◆ Data extract

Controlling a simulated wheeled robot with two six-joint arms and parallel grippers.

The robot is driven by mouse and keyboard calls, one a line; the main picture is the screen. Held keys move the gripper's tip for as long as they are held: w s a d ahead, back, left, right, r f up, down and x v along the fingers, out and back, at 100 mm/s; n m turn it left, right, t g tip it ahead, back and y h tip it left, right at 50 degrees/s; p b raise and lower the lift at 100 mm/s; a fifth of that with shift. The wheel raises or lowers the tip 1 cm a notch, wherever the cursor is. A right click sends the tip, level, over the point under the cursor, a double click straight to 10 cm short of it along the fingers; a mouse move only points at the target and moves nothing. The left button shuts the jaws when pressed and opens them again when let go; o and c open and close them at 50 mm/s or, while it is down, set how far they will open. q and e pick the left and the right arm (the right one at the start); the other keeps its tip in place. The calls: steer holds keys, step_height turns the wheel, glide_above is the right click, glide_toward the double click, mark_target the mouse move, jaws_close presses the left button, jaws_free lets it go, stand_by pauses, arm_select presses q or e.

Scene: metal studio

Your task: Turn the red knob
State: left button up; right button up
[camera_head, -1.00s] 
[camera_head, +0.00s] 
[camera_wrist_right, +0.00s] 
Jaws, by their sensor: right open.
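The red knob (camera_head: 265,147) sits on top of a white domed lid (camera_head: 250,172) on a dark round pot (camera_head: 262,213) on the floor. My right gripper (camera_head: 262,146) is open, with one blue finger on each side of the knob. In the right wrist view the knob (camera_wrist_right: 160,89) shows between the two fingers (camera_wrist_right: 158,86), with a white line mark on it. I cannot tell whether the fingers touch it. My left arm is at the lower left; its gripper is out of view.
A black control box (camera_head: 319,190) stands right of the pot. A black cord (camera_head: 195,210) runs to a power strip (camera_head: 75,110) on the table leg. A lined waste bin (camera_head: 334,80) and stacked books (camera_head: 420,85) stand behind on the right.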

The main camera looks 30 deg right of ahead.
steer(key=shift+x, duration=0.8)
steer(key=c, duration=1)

◆ Short exercise
Print the material above verbatim, first line through the line containing "[camera_wrist_right, +0.00s]", both included.

◆ Result of the exercise
Controlling a simulated wheeled robot with two six-joint arms and parallel grippers.

The robot is driven by mouse and keyboard calls, one a line; the main picture is the screen. Held keys move the gripper's tip for as long as they are held: w s a d ahead, back, left, right, r f up, down and x v along the fingers, out and back, at 100 mm/s; n m turn it left, right, t g tip it ahead, back and y h tip it left, right at 50 degrees/s; p b raise and lower the lift at 100 mm/s; a fifth of that with shift. The wheel raises or lowers the tip 1 cm a notch, wherever the cursor is. A right click sends the tip, level, over the point under the cursor, a double click straight to 10 cm short of it along the fingers; a mouse move only points at the target and moves nothing. The left button shuts the jaws when pressed and opens them again when let go; o and c open and close them at 50 mm/s or, while it is down, set how far they will open. q and e pick the left and the right arm (the right one at the start); the other keeps its tip in place. The calls: steer holds keys, step_height turns the wheel, glide_above is the right click, glide_toward the double click, mark_target the mouse move, jaws_close presses the left button, jaws_free lets it go, stand_by pauses, arm_select presses q or e.

Scene: metal studio

Your task: Turn the red knob
State: left button up; right button up
[camera_head, -1.00s] 
[camera_head, +0.00s] 
[camera_wrist_right, +0.00s] 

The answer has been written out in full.